Shearing/milling head device

Abstract

A cutting/milling head device (1) of the type connected to a cutting machine/milling machine (2), and where the cutting/milling head (1) is designed, when in operation, to be able to change the angle of a cutting tip/the mill (76) relative to a central axis (8a) while at the same time rotating the cutting tip/mill (76) about the same central axis (8a), and where e.g. an axially movable spindle (8) is equipped with at least one toothed rack (68) in engagement with at least two cogwheels (66), where the cogwheels (66) via at least two shafts (62) rotatably mounted to a rotational sleeve (10) are connected to their respective, mutually parallel lower elbow lever (60a) and upper elbow lever (60b), the elbow levers (60a, 60b) at opposite end portions being hinged to a parallel lever (72), and where the lower end portion of the parallel lever (72) is hinged to a cutting tip holder (75), the hinge joints of the parallel lever (72) to the elbow levers (60a, 60b) and the cutting tip holder (75) having parallel axes. A first disc/cogwheel (74) is rigidly mounted via a shaft (70a) to the lower elbow lever (60a), where the shaft (70a) constitutes the hinge joint to the parallel lever (72), and a second disc/cogwheel (78) is rigidly mounted to and the cutting tip holder (75) at the hinge joint to the lower portion of the parallel lever (72), the two discs/cogwheels being interconnected by means of a belt/chain (80), whereby the cutting head (1) is designed so that the direction of cutting of the cutting tip always faces a pivot point (82).

Description

This invention regards a cutting/milling head of the type typically used in a multi-axis cutting machine or milling machine where the direction angle of the cutting tip/mill must be changed during operation.

Multi-axis cutting machines are available for many purposes. In this context, multi-axis refers to the fact that a machine works with more than two guiding axes. Typical applications may be the cutting of metal in the for of sheet metal and pipes or composite materials in the form of cloth or sheets.

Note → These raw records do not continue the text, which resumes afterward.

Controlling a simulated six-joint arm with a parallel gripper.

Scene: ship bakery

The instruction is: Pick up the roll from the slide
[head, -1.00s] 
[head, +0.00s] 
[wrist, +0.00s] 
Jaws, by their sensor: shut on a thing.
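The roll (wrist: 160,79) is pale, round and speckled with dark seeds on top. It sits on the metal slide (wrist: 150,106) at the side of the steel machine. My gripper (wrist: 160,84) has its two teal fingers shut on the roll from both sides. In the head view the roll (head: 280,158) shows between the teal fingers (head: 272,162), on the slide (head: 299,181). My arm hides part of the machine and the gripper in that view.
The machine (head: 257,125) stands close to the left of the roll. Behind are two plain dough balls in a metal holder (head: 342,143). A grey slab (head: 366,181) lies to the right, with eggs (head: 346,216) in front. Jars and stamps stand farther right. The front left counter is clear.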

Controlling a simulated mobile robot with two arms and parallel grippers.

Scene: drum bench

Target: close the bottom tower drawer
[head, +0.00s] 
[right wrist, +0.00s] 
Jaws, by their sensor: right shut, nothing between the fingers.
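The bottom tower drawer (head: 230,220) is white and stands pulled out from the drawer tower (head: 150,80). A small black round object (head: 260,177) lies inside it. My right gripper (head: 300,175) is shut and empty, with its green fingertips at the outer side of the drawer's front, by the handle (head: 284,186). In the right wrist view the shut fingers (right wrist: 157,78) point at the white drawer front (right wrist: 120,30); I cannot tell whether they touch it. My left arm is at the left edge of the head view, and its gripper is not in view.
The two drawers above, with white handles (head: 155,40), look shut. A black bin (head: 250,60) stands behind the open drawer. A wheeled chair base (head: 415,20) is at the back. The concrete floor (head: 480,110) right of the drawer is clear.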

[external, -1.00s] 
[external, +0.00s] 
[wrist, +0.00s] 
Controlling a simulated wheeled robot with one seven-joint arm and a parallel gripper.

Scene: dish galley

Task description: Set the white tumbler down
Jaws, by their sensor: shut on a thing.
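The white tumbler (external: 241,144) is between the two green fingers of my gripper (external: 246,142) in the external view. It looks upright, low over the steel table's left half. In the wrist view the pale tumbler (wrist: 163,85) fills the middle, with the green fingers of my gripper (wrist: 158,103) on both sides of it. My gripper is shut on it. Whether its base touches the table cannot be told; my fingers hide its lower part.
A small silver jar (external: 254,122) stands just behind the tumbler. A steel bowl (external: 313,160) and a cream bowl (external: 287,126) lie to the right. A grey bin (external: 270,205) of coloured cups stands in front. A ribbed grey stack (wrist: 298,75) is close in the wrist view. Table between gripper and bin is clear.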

The cutting medium used in machines of the type in question may be e.g. acetylene/oxygen gas, plasma, laser or water, all depending on the material to be cut.

For instance, when cutting a steel plate into the desired shape with a welding groove along all or part of the side edges, it is important to be able to advance the cutting tip at a constant speed that is adapted to the cutting medium, also when the direction of cutting is altered quickly, as is the case at the corners of the plate.

In order to maintain the correct cutting angle relative to the finished edge of the workpiece, the cutting tip must be rotated so as to maintain its direction relative to the cutting edge.

When using plasma as the cutting medium to cut 10 mm thick steel plates, it is normal to employ a rate of feed of approximately 3 metres per minute. Therefore, when the cutting tip gets to a corner, it is necessary to switch the direction of the cutting tip in a very short time if a constant cutting speed is to be maintained. If it takes 0,25 seconds to turn the cutting tip through 90° around a corner, the smallest possible obtainable corner radius will be approximately 8 mm.

Cutting heads according to prior art are not able to turn as quickly as described here, and therefore such cutting heads are not suitable for cutting sharp corners when using cutting media that require a constant cutting speed in order to give a good result. Therefore, when using cutting heads according to prior art, the cutting must be halted when the cutting tip reaches a point where a sharp corner is required, whereupon the cutting head is turned and the cutting commences in the new direction.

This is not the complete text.